Part 2: Chapter 1 Summary
As the novel's second part opens, three years have gone by, and Waldo is lying in the sand. The author then makes a long digression about the seasons of the life of the soul, and she uses the first person plural to include readers in the description. In infancy, there are only impressions of senses, delight in small details like an orange or rainbow, and sometimes desires unattained and the crying that accompanies them.
As children grow, they fear the dark and learn to pray and take comfort in the angels. Sometimes children hate to learn and would rather play. They learn about nature, but they also develop a sense of self, and this can be frightening.
At about age seven, children love Bible stories, and they enter into a period in which they delight in self-sacrifice and are “profoundly religious.” Yet they have questions, too, and dissatisfaction arises when they do not receive answers from adults.
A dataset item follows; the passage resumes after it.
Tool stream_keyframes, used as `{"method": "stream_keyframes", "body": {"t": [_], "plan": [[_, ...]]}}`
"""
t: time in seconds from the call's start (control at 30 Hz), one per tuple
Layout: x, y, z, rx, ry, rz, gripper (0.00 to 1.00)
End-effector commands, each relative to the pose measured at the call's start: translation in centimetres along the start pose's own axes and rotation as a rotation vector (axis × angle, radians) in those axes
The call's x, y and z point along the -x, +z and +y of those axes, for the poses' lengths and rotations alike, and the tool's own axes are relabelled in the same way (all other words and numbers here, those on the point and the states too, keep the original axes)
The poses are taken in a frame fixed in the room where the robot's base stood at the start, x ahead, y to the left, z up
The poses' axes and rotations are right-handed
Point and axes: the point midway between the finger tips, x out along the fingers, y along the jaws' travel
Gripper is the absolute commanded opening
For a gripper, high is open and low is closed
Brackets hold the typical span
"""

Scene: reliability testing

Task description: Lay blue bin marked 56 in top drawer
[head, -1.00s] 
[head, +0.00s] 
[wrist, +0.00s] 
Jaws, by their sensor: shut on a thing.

Children begin to love the Bible then and to live in the spiritual world, but the questions remain and intensify. They suffer much because of the temptations of the devil, who questions their faith and love of God. They begin to think that they are wicked, and they seek comfort from adults but do not find it. They are young and ignorant and do not know how to cope.
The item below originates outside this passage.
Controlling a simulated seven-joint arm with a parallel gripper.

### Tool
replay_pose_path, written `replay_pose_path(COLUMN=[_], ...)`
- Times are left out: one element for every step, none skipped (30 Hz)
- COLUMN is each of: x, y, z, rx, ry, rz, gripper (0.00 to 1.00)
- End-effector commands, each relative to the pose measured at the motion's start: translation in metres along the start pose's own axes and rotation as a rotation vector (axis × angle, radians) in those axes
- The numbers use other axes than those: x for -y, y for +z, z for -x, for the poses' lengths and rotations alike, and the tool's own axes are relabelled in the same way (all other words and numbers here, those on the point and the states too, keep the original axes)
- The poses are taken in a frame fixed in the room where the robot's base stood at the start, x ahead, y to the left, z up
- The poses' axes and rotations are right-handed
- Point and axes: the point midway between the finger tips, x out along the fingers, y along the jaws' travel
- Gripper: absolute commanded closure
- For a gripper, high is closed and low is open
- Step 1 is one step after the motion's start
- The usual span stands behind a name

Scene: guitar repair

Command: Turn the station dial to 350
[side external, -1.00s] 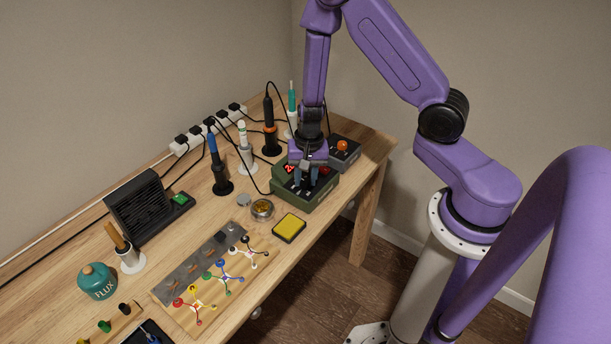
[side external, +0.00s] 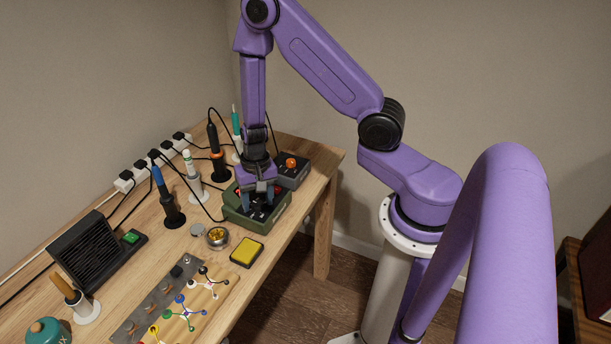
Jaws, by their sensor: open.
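The dark green station (side external: 274,217) sits near the right end of the wooden bench, with red on its top face. My gripper (side external: 258,206) points straight down over the station's top, its two dark fingers apart and low, close to the front part of that face. The dial cannot be made out; the fingers and palm cover much of the top. I cannot tell whether the fingers touch it, and its reading is not legible.
A grey box with an orange knob (side external: 291,163) stands right behind the station. Upright irons, one blue-handled (side external: 158,180), stand to the left with cables. A yellow sponge (side external: 247,251) and a brass-wool tin (side external: 217,237) lie in front. Bare bench shows along the right edge.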

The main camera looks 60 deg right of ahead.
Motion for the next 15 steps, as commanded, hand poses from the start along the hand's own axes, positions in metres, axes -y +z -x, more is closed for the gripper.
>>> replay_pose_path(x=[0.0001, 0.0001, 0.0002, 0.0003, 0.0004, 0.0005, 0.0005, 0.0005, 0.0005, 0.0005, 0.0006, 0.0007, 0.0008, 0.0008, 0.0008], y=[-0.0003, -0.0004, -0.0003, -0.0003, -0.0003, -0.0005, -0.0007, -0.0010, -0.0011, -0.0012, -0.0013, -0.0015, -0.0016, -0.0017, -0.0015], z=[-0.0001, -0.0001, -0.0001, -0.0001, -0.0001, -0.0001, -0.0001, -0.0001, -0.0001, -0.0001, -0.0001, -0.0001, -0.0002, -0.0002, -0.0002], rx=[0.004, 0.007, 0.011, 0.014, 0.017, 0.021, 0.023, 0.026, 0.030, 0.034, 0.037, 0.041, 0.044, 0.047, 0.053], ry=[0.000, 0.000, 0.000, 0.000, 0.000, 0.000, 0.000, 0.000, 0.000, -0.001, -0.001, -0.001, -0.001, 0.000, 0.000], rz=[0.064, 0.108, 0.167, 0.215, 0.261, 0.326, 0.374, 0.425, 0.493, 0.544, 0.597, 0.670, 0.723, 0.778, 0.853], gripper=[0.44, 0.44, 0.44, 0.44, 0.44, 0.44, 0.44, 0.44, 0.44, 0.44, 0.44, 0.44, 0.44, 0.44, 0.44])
Finally, after much weeping, they find peace and feel God’s presence. This lasts for a while, and it is a time of sweetness in which God is everywhere, but it is also all about feeling. Then an experience comes of other people’s ideas about God. Children go to a church service and hear about God’s wrath upon a sinner and see how people behave. None of this fits with the children’s idea of God, but parents tell them they are wicked for not wanting to go to church.
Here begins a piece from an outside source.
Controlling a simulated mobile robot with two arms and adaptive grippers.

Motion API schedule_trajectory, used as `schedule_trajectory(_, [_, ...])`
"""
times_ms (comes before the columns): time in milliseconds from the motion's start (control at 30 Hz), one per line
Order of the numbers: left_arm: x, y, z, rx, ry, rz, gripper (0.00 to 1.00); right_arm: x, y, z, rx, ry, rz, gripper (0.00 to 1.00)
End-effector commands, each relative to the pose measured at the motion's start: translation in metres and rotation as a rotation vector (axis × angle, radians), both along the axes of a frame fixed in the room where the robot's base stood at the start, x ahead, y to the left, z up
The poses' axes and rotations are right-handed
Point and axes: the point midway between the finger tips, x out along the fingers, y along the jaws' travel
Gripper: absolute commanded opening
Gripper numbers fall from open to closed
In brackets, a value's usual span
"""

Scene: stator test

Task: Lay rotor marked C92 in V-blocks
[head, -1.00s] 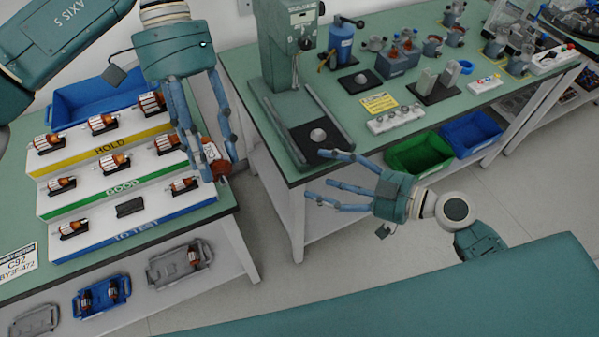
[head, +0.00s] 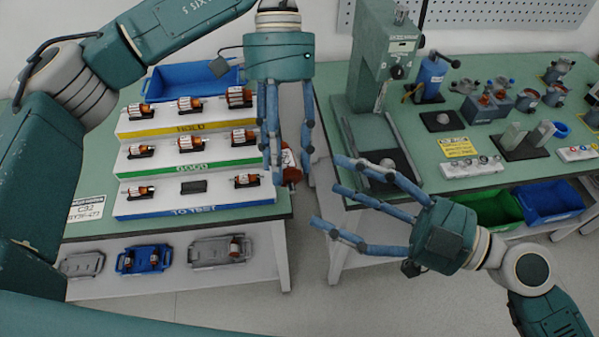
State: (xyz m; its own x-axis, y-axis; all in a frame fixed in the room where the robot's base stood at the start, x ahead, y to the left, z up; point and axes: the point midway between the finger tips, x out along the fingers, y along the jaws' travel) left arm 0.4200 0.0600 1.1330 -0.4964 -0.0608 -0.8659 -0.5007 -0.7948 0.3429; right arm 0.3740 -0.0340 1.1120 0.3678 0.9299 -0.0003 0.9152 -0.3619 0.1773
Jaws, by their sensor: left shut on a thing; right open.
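My left gripper (head: 284,150) points down at the right end of the stepped rack and is shut on a rotor (head: 290,170), orange-brown with a pale marked part. Its fingers partly hide it and its mark is not readable. What look like the V-blocks (head: 514,136) are two pale upright blocks on a dark base on the right bench; nothing visibly lies in them. A card (head: 87,208) reading C92 stands at the rack's left. My right gripper (head: 335,193) is open and empty, fingers pointing left, before the right bench's front edge.
The rack (head: 130,210) holds several rotors on HOLD, GOOD and TO TEST steps, with one empty cradle (head: 193,187) on TO TEST. A press (head: 375,80) stands on the right bench (head: 440,185). A yellow sign (head: 457,148) lies left of the V-blocks. A floor gap separates the benches.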

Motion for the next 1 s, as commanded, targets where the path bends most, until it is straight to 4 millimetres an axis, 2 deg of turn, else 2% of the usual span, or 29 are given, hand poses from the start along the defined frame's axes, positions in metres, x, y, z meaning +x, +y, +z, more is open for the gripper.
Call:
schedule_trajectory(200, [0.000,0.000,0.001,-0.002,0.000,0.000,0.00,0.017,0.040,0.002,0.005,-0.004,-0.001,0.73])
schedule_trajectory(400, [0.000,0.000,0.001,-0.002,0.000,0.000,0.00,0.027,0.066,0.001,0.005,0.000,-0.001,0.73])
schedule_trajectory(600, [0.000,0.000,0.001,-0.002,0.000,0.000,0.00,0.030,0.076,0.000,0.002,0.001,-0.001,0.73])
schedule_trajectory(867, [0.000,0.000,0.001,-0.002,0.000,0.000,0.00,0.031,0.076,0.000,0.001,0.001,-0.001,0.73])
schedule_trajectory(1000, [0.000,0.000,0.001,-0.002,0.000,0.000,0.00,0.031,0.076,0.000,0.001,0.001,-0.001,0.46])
The reality of life intrudes upon the children’s dreams, and the old questions come back. There is a split between the God they have known and the God other people teach. The young people turn cold and often lose their faith entirely, thinking that nothing matters. They keep on living and working but feel little or nothing, merely brooding over the emptiness within and around them.
Then, suddenly, these young people are caught up in the desire for knowledge. They begin to observe the details of nature with a keen eye, and the world comes alive. There are connections everywhere within the natural world, and young people realize that it is not “a chance jumble” but something alive. They feel “intense satisfaction.” There is meaning everywhere, a great whole of life, and young people “begin to live again.”